* Aim
Exactly the lines from the one containing "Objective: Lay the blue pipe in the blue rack" through the one containing "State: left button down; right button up" must be returned; include both ends and nothing else.
Begin
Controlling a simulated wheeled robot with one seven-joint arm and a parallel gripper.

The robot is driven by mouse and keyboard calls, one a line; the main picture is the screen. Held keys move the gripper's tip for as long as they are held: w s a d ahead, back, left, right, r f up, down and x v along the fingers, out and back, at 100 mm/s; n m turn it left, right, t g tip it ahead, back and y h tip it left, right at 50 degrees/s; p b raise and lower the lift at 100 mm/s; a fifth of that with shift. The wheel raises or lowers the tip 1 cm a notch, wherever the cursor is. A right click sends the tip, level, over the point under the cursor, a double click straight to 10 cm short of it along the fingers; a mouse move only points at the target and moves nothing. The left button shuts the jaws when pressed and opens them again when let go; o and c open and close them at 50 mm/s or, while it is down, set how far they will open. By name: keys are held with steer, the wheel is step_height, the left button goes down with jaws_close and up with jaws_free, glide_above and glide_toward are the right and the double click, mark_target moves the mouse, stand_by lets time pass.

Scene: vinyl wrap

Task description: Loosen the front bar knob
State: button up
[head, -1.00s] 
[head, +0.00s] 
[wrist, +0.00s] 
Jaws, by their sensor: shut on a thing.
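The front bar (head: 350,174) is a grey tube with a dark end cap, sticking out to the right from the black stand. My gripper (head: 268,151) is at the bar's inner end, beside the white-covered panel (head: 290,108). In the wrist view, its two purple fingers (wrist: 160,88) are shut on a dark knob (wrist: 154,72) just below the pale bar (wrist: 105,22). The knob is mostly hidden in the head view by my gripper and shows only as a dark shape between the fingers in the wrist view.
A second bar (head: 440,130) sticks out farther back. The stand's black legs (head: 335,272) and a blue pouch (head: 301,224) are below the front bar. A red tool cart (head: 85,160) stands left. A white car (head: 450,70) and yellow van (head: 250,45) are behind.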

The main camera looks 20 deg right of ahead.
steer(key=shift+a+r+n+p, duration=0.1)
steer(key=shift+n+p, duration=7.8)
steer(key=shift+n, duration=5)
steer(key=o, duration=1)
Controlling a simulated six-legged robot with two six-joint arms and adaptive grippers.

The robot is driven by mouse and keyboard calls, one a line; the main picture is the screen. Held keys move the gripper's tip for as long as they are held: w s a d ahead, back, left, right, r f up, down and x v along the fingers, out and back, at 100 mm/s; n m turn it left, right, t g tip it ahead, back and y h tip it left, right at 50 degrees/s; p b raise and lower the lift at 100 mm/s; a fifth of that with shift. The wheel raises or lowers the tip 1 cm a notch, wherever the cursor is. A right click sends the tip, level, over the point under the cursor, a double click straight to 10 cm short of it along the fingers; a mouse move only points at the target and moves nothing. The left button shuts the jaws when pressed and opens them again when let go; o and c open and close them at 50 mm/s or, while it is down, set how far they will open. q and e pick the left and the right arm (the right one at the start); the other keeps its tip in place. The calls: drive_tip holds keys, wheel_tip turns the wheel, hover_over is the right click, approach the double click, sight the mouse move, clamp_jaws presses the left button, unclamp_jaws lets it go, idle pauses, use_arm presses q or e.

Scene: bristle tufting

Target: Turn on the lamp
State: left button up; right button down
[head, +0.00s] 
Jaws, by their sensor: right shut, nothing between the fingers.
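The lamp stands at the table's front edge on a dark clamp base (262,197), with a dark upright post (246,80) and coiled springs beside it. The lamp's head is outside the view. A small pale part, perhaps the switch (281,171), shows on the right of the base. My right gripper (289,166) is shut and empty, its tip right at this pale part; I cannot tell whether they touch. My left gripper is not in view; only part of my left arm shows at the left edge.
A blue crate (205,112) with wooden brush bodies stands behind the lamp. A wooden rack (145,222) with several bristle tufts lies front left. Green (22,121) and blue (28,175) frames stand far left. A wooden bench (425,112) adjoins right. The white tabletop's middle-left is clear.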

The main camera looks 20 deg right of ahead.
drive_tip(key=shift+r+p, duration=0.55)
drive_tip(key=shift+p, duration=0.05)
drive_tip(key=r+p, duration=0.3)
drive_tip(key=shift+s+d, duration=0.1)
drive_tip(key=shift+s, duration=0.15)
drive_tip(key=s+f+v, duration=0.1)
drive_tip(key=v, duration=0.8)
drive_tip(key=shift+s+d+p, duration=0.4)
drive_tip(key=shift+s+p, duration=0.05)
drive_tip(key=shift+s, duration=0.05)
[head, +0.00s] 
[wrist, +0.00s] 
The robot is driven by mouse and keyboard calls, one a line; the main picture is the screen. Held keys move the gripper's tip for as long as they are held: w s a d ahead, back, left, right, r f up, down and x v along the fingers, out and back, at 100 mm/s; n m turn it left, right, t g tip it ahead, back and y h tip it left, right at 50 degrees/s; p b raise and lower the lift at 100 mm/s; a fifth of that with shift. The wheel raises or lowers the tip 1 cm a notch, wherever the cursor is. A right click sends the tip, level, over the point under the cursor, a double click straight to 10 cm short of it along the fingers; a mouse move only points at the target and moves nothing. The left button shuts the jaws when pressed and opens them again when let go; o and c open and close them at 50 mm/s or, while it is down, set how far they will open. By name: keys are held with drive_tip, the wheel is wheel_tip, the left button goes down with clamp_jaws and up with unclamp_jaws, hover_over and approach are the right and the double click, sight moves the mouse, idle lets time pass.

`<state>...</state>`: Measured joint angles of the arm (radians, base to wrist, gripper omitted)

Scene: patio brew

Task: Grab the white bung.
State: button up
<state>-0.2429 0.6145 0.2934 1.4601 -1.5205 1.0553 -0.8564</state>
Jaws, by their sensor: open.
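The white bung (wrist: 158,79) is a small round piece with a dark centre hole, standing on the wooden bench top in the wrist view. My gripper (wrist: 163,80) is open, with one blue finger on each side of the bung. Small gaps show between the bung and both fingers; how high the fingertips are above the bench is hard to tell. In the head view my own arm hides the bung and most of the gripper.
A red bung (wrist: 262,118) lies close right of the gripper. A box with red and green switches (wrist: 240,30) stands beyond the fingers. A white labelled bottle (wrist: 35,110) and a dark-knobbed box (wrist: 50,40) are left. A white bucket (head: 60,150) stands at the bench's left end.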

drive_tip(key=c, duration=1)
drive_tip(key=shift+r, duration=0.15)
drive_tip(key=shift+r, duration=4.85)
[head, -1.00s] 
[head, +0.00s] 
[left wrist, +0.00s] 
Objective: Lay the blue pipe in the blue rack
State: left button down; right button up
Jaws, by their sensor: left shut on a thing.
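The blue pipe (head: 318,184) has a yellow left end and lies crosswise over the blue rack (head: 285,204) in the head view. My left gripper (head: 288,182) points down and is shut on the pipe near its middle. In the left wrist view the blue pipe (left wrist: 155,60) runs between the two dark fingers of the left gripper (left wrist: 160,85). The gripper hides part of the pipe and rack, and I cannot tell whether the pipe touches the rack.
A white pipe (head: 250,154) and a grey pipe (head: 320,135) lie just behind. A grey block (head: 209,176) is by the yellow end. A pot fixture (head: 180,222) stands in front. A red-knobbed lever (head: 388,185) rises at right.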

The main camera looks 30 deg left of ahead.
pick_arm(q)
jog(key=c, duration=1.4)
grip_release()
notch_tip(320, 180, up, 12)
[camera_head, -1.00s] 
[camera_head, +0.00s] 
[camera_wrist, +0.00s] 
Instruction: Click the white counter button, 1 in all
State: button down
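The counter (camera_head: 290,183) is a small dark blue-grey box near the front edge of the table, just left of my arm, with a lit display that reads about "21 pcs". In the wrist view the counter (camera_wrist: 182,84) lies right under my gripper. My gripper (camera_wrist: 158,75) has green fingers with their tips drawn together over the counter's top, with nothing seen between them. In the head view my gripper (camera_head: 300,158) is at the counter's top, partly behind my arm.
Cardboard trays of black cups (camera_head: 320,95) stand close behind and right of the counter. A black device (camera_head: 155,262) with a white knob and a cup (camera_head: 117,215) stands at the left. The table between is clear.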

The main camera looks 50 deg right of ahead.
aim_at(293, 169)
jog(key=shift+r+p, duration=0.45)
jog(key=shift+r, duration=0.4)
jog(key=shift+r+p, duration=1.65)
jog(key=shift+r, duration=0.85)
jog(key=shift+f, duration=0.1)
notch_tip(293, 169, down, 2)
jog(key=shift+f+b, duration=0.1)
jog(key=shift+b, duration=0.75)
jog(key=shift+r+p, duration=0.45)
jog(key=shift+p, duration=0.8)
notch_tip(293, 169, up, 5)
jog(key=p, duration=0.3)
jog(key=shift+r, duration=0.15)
End
* Complete answer
Objective: Lay the blue pipe in the blue rack
State: left button down; right button up

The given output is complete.